:: PROVIDED MATERIAL ::
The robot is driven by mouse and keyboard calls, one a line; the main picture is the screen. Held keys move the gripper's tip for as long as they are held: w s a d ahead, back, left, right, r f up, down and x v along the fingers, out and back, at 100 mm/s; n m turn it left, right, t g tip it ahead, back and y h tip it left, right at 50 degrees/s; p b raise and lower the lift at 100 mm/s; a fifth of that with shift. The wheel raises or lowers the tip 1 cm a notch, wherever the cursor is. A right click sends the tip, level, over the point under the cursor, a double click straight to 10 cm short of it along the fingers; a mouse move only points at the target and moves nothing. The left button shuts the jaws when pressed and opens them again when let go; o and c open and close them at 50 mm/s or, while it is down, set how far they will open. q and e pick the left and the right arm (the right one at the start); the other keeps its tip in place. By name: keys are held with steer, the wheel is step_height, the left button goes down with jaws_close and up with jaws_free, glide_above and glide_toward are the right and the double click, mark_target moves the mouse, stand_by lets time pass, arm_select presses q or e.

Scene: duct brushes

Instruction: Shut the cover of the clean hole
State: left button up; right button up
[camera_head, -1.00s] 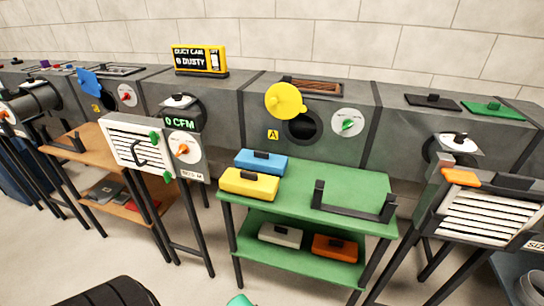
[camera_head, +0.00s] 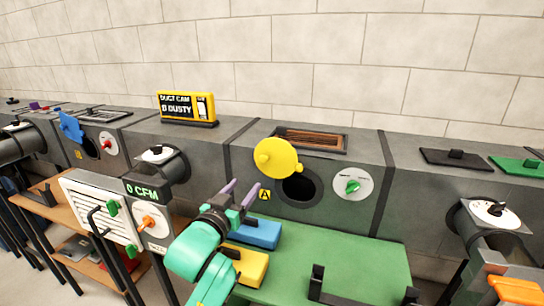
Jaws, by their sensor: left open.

:: REQUIREMENTS ::
Restate the entire listing word for word, excluding pictures.

:: ANSWER TO THIS EXERCISE ::
The robot is driven by mouse and keyboard calls, one a line; the main picture is the screen. Held keys move the gripper's tip for as long as they are held: w s a d ahead, back, left, right, r f up, down and x v along the fingers, out and back, at 100 mm/s; n m turn it left, right, t g tip it ahead, back and y h tip it left, right at 50 degrees/s; p b raise and lower the lift at 100 mm/s; a fifth of that with shift. The wheel raises or lowers the tip 1 cm a notch, wherever the cursor is. A right click sends the tip, level, over the point under the cursor, a double click straight to 10 cm short of it along the fingers; a mouse move only points at the target and moves nothing. The left button shuts the jaws when pressed and opens them again when let go; o and c open and close them at 50 mm/s or, while it is down, set how far they will open. q and e pick the left and the right arm (the right one at the start); the other keeps its tip in place. By name: keys are held with steer, the wheel is step_height, the left button goes down with jaws_close and up with jaws_free, glide_above and glide_toward are the right and the double click, mark_target moves the mouse, stand_by lets time pass, arm_select presses q or e.

Scene: duct brushes

Instruction: Shut the cover of the clean hole
State: left button up; right button up
[camera_head, -1.00s] 
[camera_head, +0.00s] 
Jaws, by their sensor: left open.

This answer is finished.